I suggested to their older sister, 11-year-old Ava, that we make a Graham Cracker Hogwarts instead. “They’re totally different things, Zia!” she said, horrified. “A gingerbread house is a gingerbread house!”

The note I’d written myself in 2015 was tucked into the pages of my dog-eared Joy of Cooking with the stained pattern cut-outs. I contemplated the angry edict, but then noticed bullet points that were not in caps:

– stained glass windows: hammering candy messy and tiny bit dangerous but so much fun (Angelina love)
– kids loved making cookies, from rollout to cut-out to deco ** Sylvia loved, loved, loved cutting out shapes
– yummy, lemon nice touch
– use smaller brushes for delicate control of sugar toppings, etc (Ava loved)

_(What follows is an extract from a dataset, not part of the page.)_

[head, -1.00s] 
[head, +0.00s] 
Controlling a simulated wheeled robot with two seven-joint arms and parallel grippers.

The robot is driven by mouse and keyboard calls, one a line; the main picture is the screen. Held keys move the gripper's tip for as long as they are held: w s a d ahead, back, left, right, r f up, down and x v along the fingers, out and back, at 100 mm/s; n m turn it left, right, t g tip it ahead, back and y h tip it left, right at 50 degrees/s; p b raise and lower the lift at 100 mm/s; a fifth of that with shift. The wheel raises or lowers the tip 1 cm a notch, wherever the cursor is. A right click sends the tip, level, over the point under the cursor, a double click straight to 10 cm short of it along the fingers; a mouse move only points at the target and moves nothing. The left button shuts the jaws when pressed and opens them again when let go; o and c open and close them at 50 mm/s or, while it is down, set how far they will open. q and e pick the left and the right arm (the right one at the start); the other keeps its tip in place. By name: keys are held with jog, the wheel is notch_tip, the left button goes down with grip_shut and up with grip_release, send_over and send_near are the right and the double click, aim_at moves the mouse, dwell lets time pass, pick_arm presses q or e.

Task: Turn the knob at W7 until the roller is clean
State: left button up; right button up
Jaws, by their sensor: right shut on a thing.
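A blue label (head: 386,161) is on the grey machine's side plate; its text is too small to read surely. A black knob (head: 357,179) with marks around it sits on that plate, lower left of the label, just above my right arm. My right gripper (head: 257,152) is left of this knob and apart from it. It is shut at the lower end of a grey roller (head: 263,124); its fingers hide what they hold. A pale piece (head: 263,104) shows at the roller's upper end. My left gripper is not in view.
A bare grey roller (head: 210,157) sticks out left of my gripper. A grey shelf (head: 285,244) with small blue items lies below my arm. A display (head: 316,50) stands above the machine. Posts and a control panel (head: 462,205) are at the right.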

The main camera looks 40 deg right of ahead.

So…it’s December 2017 and I have tweaked my Ta Do list considerably for this year’s House-a-Palooza: I just picked up 10.5 kg of gingerbread dough from Pasticceria San Marco, family friends; my entire living room floor will be lined with drop-cloths; I have delegated; for lunch, I am ordering pizza for the littler ones, sushi for the more sophisticated tweens…and on December 23 I will make three gingerbread houses with 13 of my family members.

It’s tradition.

Francesca M. Lodico is a Montreal writer. She is currently working on a novel based on her childhood in Sicily.